EXERCISE: Which lines hold the word "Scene"? Copy each of them.

THE DATA:
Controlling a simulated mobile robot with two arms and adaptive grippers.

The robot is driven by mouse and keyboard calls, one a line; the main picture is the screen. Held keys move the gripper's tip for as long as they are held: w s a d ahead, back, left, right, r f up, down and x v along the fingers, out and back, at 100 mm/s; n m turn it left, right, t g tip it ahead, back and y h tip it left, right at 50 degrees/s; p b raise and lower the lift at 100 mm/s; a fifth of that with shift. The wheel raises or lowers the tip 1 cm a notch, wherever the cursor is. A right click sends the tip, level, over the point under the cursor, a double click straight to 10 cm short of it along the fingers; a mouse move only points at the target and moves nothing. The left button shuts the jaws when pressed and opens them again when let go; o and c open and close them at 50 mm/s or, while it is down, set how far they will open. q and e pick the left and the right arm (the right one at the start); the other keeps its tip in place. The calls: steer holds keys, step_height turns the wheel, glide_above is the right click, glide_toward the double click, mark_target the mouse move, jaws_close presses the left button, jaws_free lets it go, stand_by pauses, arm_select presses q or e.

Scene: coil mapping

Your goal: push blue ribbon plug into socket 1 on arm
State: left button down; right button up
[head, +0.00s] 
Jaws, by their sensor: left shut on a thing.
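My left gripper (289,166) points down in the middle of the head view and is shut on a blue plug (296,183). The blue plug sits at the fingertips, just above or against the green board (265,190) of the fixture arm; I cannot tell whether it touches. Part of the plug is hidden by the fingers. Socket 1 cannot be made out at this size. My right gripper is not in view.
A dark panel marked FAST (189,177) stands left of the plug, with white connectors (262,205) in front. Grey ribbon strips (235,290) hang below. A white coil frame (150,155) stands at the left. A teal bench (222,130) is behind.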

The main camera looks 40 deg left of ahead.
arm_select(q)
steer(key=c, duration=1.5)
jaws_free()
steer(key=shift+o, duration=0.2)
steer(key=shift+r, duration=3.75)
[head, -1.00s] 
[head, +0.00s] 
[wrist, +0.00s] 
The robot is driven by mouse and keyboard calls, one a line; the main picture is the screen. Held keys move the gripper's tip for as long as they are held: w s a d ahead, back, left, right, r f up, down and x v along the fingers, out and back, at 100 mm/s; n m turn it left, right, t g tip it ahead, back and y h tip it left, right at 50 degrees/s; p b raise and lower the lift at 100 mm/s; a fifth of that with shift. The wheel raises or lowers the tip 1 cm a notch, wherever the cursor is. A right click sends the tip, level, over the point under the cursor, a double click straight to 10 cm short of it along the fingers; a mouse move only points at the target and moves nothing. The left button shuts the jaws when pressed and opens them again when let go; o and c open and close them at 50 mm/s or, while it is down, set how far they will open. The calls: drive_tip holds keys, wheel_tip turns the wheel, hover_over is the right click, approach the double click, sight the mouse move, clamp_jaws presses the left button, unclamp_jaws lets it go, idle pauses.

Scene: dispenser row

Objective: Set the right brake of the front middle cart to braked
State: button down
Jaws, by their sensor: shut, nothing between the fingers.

RESPONSE TO THIS TASK:
Scene: coil mapping
Scene: dispenser row

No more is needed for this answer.